I can identify with the three main points which the Commission outlines, namely the analysis and integration of the gender aspect within the priority fields of Community development cooperation, the horizontal integration of the gender aspect in projects and programmes, and the development of an internal gender capacity in the European Community itself. These three points, and particularly the last one, are extremely important. For a change in mentality is also required in the bodies of the European Union itself. If the staff who are to assess, implement and evaluate the programmes do not take this sufficiently into account, how can the situation ever improve?

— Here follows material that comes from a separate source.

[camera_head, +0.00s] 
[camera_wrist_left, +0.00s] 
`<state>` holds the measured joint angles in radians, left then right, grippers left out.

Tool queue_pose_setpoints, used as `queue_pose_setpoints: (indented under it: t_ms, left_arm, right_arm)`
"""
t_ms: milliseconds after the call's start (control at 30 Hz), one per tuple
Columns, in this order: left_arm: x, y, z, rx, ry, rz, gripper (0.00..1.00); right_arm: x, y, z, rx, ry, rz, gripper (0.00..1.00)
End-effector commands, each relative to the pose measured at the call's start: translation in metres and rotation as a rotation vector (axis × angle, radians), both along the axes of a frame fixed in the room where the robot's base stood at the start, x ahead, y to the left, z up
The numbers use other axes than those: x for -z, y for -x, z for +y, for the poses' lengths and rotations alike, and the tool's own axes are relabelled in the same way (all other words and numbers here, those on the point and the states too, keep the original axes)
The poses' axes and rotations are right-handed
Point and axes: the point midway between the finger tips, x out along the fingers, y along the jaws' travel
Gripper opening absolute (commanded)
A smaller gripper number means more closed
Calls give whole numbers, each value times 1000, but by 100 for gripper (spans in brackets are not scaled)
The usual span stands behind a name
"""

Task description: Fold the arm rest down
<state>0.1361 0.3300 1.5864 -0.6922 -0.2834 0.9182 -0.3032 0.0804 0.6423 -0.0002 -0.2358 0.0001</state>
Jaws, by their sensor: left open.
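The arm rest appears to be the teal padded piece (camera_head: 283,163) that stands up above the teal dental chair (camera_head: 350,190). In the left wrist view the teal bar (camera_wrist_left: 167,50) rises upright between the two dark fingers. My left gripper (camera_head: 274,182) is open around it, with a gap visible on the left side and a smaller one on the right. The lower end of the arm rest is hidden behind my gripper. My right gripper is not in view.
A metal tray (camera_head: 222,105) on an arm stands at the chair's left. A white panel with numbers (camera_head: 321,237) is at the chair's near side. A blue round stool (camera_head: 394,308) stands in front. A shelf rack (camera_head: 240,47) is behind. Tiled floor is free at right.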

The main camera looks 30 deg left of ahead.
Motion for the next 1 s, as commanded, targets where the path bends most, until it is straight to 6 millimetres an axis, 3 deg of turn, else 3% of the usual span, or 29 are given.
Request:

It is necessary to train our own people, as it is to provide adequate financial support for the policy.
It is unfortunate and disappointing in my view that the Commission is once again opting for an economic approach and describing women mainly as a means of achieving economic growth. The fact that women are people who are entitled to quality of life in their own right and, as such, can, and should, be able to lay claim to civil rights, political rights and human rights, is still too much overlooked in my view.
The five-year action plan is there to implement the good intentions which the Commission formulates. Indeed, the intentions should not remain merely good intentions. This is why the plan also requires the further development of a work programme with clearly defined working methods, deadlines, financial resources and indicators.
I welcome the intention of deciding in favour of an interim evaluation, and I hope that the Commission will involve the European Parliament in this in good time. I should also like to note the importance of cooperation with non-governmental organisations and other related organisations at international level. These can often be of major significance.
Finally, the Regulation in question lapses in 2003. It forms the legal basis for the budget line which promotes the integration of the gender issue in the development cooperation policy. In my report, I therefore call for a renewal of this Regulation, thus allowing the work that needs to be done in the field to be continued.
In 1995 in a resolution, the Council specified gender equality as the foundation for development cooperation. Also in 1995, a ten-point action programme was adopted at the International Women’s Conference in Peking to promote gender equality. This action programme was signed by all the countries attending the conference.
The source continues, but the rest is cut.